- Dataset content -
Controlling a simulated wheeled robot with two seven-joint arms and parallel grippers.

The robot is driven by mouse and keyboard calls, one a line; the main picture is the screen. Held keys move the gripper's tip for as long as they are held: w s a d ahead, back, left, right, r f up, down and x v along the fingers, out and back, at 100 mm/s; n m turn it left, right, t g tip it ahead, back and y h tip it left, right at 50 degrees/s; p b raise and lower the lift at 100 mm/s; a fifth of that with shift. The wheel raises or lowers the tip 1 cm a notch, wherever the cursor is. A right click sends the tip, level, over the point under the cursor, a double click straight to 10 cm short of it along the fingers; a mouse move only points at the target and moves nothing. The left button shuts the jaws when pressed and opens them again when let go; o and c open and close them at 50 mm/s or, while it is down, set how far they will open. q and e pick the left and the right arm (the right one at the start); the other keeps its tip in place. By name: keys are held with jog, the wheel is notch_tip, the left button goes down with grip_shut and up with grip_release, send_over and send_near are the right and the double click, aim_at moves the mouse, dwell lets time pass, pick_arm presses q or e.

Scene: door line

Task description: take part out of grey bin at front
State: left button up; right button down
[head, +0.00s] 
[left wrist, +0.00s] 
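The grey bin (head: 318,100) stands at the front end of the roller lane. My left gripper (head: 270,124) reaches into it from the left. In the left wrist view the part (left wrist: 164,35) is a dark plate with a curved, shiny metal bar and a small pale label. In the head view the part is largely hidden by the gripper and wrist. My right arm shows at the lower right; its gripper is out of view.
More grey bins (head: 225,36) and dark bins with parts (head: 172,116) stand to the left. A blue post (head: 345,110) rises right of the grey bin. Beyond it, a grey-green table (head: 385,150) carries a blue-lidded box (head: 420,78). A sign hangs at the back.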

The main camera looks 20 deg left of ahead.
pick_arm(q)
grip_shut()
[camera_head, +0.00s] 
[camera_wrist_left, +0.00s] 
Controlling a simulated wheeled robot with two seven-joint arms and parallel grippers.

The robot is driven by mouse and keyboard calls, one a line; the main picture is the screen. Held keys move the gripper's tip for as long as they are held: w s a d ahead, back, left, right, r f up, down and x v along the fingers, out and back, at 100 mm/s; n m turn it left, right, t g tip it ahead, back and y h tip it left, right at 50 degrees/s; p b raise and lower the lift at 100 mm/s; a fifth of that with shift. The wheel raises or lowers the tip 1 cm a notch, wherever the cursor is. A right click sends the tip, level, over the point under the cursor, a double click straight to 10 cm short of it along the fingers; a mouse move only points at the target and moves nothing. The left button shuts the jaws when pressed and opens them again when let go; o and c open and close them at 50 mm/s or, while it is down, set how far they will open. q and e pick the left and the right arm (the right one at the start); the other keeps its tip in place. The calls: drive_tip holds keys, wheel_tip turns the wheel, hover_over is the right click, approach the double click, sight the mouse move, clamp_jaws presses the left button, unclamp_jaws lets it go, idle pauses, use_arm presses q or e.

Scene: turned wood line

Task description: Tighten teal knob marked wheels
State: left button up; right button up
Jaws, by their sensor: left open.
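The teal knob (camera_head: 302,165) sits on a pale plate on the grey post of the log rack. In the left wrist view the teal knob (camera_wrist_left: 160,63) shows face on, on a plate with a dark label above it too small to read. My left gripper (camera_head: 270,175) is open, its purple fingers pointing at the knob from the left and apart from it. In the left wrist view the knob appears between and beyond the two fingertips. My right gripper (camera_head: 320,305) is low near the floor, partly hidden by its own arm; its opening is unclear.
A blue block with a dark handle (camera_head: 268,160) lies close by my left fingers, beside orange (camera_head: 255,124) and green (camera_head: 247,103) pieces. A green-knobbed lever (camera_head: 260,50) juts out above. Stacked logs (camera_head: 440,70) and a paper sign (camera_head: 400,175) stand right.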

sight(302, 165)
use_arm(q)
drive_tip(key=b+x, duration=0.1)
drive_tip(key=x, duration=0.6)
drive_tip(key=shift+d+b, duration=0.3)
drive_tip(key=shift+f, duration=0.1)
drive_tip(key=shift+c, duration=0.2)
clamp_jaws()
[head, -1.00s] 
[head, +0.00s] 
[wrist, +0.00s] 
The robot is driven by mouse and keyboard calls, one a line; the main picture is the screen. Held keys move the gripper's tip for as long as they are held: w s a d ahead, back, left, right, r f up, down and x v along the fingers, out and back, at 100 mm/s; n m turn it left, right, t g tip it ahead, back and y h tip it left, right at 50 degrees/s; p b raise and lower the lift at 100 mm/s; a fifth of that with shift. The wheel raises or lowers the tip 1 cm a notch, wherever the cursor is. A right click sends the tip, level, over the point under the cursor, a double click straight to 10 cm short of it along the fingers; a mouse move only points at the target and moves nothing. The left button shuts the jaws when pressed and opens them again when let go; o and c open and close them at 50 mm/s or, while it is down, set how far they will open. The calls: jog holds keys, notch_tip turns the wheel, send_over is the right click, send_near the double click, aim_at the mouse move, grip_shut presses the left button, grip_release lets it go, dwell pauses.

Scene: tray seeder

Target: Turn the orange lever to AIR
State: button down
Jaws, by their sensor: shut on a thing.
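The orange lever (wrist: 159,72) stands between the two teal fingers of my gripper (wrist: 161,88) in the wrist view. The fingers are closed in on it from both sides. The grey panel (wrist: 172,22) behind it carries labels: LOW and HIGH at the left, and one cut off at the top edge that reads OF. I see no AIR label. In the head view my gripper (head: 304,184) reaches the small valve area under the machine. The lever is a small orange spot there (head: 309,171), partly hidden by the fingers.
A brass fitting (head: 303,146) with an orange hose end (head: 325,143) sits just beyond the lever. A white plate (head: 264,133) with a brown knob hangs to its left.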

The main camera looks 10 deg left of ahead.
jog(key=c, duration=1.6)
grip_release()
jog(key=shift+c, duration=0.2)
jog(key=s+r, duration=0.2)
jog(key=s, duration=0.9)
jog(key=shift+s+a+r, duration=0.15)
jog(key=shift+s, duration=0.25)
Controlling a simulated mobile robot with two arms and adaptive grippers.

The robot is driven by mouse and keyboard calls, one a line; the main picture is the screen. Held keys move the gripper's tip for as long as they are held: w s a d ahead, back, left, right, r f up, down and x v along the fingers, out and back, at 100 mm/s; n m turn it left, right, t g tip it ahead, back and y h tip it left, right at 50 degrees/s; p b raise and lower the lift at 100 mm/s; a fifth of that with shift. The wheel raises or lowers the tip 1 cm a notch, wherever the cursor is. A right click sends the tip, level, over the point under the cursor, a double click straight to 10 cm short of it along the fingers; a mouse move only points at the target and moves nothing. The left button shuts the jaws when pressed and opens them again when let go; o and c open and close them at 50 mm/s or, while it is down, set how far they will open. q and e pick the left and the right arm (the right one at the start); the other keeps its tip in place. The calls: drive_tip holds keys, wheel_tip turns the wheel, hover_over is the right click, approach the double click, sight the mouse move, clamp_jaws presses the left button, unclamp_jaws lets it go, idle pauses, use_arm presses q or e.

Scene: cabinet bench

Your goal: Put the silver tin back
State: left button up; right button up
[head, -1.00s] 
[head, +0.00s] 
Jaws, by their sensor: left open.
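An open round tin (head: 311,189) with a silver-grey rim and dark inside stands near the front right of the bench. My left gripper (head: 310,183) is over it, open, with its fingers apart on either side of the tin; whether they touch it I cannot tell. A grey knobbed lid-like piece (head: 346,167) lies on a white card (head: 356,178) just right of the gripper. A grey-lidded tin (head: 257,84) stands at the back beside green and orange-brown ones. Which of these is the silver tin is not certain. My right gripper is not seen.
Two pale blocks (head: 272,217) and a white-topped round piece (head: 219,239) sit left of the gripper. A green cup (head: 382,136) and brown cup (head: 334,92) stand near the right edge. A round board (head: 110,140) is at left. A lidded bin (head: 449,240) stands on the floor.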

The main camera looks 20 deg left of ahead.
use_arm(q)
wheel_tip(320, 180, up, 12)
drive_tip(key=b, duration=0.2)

- Aim -
Return every line containing "State".

- Answer to the task -
State: left button up; right button down
State: left button up; right button up
State: button down
State: left button up; right button up

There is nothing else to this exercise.